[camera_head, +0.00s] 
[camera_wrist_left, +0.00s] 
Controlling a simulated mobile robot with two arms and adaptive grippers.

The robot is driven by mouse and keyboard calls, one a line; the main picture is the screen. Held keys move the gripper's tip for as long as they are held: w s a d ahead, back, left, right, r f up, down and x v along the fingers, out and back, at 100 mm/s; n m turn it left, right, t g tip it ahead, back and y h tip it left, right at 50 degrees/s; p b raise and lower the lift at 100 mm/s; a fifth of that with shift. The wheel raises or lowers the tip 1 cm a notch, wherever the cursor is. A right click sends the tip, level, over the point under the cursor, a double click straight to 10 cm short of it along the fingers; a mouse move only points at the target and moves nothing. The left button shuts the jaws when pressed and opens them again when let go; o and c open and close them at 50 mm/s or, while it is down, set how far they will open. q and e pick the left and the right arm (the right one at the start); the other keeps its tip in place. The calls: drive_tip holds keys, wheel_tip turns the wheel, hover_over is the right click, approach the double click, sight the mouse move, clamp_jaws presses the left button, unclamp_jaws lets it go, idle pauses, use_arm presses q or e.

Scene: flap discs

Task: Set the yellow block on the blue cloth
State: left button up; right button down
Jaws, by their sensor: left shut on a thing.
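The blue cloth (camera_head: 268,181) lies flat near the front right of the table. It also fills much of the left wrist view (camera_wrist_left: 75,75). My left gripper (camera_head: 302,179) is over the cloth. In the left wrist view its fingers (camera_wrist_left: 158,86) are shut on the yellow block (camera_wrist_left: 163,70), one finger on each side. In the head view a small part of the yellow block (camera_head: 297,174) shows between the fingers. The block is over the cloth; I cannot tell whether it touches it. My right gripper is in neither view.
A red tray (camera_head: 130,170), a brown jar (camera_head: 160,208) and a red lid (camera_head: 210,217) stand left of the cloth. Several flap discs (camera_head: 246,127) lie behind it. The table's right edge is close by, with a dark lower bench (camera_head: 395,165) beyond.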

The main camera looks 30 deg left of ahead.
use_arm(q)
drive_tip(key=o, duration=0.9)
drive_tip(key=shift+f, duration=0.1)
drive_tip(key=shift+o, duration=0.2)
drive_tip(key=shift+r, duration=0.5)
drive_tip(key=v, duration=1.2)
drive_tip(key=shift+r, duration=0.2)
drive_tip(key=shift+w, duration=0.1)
__________________________________________________
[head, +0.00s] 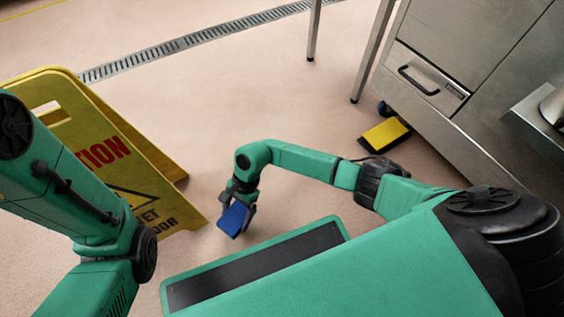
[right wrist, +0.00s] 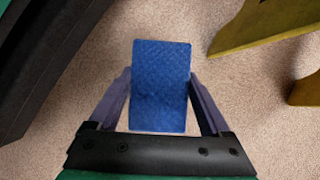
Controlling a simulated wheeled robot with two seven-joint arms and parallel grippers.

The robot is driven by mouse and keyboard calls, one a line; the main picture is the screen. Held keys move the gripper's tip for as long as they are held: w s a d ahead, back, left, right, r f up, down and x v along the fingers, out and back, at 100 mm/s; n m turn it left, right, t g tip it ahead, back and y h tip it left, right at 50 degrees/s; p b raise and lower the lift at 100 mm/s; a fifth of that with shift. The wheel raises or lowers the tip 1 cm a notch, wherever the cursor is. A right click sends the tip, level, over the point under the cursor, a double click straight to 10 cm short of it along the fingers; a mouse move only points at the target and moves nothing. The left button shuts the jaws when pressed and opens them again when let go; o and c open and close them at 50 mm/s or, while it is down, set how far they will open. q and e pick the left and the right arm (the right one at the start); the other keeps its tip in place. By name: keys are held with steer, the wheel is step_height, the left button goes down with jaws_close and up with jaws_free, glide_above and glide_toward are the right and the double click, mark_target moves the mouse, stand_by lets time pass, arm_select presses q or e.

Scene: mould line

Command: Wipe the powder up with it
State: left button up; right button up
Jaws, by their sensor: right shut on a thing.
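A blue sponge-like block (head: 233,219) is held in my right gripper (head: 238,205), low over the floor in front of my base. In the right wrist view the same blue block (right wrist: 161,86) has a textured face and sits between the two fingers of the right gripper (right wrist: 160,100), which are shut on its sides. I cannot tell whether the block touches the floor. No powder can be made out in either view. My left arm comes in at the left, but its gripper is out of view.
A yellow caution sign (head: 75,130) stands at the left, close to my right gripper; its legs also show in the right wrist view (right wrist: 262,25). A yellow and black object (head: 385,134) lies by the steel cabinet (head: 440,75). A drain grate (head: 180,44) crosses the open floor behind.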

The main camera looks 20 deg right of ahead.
__________________________________________________
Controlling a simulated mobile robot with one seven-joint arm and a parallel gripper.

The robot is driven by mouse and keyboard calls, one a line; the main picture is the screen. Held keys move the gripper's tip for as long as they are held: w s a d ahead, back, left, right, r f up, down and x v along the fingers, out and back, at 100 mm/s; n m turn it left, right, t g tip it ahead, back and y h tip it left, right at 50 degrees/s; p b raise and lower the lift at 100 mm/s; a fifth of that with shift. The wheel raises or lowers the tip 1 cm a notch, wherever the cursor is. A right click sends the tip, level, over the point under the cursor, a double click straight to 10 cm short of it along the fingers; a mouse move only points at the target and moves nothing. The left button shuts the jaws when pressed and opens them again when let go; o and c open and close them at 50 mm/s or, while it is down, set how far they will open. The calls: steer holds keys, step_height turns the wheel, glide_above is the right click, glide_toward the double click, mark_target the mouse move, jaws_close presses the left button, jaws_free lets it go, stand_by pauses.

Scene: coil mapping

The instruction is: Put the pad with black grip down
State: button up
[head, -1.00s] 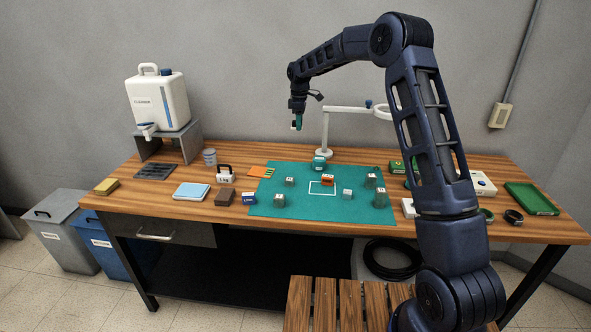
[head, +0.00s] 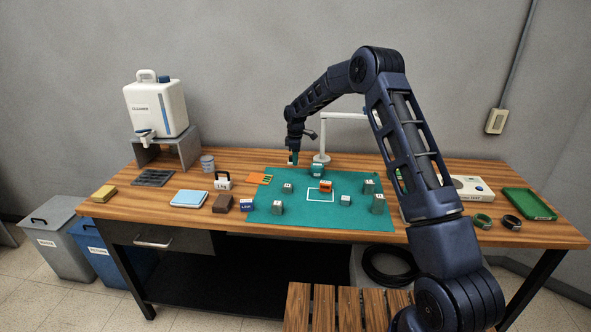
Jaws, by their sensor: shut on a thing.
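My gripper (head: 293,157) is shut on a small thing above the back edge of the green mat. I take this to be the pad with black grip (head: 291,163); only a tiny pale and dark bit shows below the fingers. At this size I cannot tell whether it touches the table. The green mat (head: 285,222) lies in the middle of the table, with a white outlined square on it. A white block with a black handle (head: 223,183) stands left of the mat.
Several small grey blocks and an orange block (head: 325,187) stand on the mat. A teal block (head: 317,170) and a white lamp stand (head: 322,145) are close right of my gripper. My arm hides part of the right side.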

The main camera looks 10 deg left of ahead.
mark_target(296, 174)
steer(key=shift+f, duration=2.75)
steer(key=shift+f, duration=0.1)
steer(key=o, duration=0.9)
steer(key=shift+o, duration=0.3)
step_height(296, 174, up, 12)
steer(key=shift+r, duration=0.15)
__________________________________________________
→ To do: Working from the listing above, pick out every line that has "mobile" and copy it.

→ Response to the task:
Controlling a simulated mobile robot with two arms and adaptive grippers.
Controlling a simulated mobile robot with one seven-joint arm and a parallel gripper.

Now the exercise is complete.